Als gestern während vieler Stunden verlesen wird, was der Angeklagte laut der ungarischen Justiz so alles auf dem Kerbholz hat, und durch welche Strafen die Taten gesühnt wurden, macht der 62-Jährige einen sehr zerknirschten Eindruck. Als er später vom Vorsitzenden der Großen Strafkammer nochmals die Gelegenheit erhält, seine Zeit nach dem plötzlichen Abschied aus dem Zuhause in Bühlingen im Jahr 1993 zu schildern, plaudert er redselig los, der Bezug zu den vielen eigenen Fehltritten findet dabei meist wenig Beachtung, bis Münzer ihn durch Ermahnungen wieder gedanklich in die Spur bringt.
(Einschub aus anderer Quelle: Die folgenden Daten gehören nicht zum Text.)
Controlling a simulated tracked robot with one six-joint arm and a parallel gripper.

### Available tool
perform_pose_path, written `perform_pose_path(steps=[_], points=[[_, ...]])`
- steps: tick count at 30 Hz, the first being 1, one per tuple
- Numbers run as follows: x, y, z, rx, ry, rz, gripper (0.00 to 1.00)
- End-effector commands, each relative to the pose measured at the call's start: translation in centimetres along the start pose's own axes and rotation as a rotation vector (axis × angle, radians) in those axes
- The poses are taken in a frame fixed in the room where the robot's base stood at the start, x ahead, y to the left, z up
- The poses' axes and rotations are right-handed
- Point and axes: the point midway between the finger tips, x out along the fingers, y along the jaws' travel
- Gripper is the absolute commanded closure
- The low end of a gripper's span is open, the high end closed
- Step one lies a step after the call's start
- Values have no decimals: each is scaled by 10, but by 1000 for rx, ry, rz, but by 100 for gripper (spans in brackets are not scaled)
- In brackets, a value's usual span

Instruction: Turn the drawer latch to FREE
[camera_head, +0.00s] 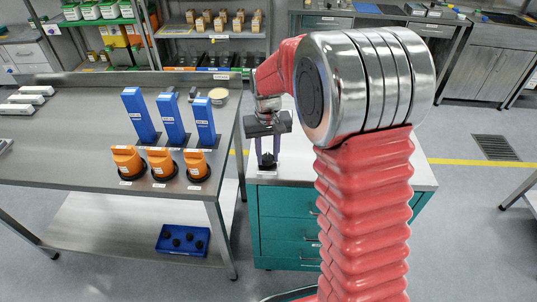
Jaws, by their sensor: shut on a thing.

Dass er nach seinem am 13. September 2015 beendeten letzten Gefängnisaufenthalt in Ungarn in Rottweil gestrandet ist, bringt der Angeklagte wiederholt in Verbindung mit der Hoffnung auf einen Job bei einer Mosterei in Zimmern o.R. Dort hatte man seit 2011 aber gar keinen Kontaktt mehr mit ihm. Suchte er in großer Not vielleicht viel mehr die Nähe und Hilfe von Angehörigen? Fand er dann aber nicht den Mut, diese zu kontaktieren? Entschloss er sich deshalb lieber dazu, sich wieder einmal auf kriminelle Weise durchzuschlagen? Kam es bei dem am 6. Oktober 2015 im schlimmen Desaster endenden Überfall auf dem Heiligenhof zu einem tödlichen Unfall infolge eines Gerangels? Oder war es eine vorsätzliche Tötungstat – ein Mord?

Es ist ein Prozess, in dem das Urteil vor allem anhand von Indizien und (gutachterlichen) Einschätzungen gesprochen werden muss.

Der fünfte Verhandlungstag, findet morgen, Donnerstag, mit weiteren Zeugenvernehmungen statt.